[Robot task records]
>>>>>

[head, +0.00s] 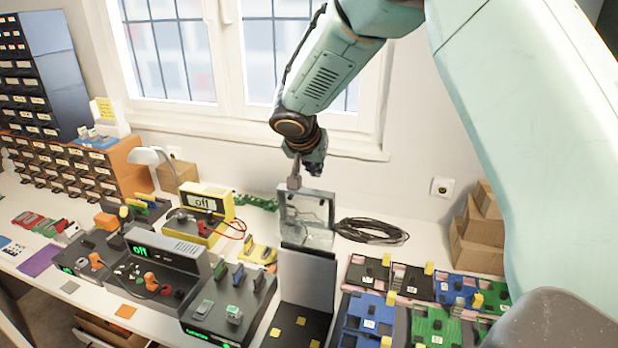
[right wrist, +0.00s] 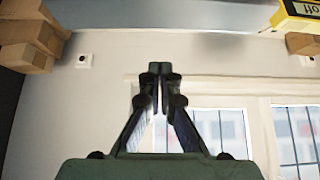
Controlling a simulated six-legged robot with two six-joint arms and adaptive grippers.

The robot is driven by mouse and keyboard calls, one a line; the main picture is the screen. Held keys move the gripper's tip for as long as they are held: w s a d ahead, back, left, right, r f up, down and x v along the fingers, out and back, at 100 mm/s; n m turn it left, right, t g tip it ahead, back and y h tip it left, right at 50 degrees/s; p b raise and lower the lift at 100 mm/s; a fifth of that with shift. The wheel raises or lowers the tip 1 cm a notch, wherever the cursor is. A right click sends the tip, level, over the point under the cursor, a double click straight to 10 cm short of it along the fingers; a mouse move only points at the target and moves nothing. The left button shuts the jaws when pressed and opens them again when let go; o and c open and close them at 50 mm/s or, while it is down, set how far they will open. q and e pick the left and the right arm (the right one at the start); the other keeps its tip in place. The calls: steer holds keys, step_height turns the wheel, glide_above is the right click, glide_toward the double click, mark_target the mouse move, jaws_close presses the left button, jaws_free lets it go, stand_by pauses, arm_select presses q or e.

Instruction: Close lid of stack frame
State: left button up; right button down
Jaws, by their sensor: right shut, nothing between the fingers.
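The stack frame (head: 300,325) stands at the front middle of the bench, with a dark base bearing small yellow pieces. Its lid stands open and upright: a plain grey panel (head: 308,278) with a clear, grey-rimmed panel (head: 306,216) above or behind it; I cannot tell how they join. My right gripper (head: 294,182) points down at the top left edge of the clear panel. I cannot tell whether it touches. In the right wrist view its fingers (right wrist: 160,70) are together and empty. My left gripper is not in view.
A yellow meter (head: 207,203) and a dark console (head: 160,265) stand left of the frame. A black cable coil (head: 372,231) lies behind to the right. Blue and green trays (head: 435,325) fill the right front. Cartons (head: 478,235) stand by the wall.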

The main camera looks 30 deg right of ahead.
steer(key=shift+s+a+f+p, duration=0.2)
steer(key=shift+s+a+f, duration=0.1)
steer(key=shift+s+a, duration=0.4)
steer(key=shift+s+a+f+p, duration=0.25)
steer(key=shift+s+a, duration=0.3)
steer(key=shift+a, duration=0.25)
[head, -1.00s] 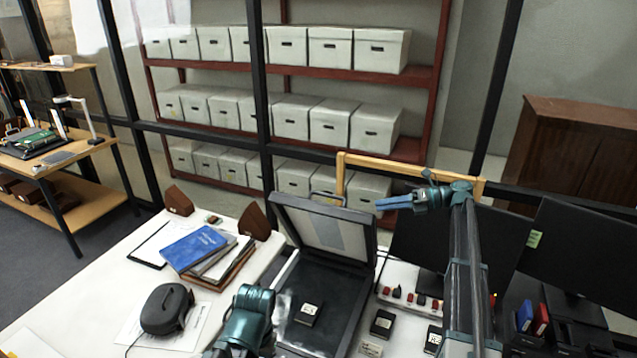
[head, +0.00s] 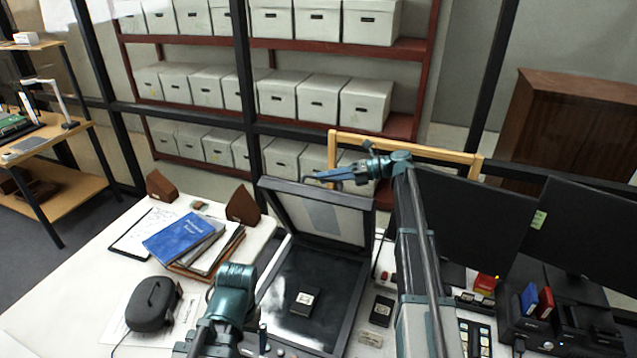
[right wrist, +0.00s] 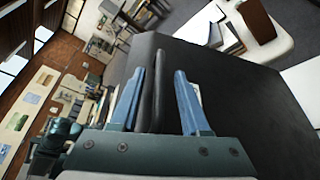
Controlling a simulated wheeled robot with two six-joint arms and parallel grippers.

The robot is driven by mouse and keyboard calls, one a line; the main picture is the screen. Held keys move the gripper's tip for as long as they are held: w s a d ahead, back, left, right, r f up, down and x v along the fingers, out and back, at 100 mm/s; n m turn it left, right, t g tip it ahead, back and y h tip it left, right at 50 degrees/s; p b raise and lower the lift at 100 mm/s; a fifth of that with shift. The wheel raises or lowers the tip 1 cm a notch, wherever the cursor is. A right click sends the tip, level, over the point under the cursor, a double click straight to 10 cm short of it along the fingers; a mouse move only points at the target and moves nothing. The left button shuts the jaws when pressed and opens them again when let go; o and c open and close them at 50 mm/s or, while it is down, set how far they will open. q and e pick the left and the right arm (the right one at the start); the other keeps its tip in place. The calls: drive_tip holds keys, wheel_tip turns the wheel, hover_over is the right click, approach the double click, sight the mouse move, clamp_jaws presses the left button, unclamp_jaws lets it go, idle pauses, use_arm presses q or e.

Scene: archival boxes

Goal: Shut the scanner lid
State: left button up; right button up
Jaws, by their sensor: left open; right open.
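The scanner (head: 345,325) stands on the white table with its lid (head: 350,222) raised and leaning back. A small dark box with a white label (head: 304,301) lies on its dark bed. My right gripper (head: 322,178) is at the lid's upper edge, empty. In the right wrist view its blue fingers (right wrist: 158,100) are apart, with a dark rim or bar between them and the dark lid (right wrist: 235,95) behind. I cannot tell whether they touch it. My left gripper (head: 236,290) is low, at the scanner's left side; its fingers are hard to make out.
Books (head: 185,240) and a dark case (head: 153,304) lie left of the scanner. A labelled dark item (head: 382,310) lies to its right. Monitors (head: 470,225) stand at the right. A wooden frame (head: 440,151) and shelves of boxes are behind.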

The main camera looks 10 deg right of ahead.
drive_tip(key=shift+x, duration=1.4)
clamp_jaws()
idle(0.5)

<<<<<

PROMPT: Scan the listing above and copy all lines containing the word "grippers".

RESPONSE:
Controlling a simulated six-legged robot with two six-joint arms and adaptive grippers.
Controlling a simulated wheeled robot with two six-joint arms and parallel grippers.

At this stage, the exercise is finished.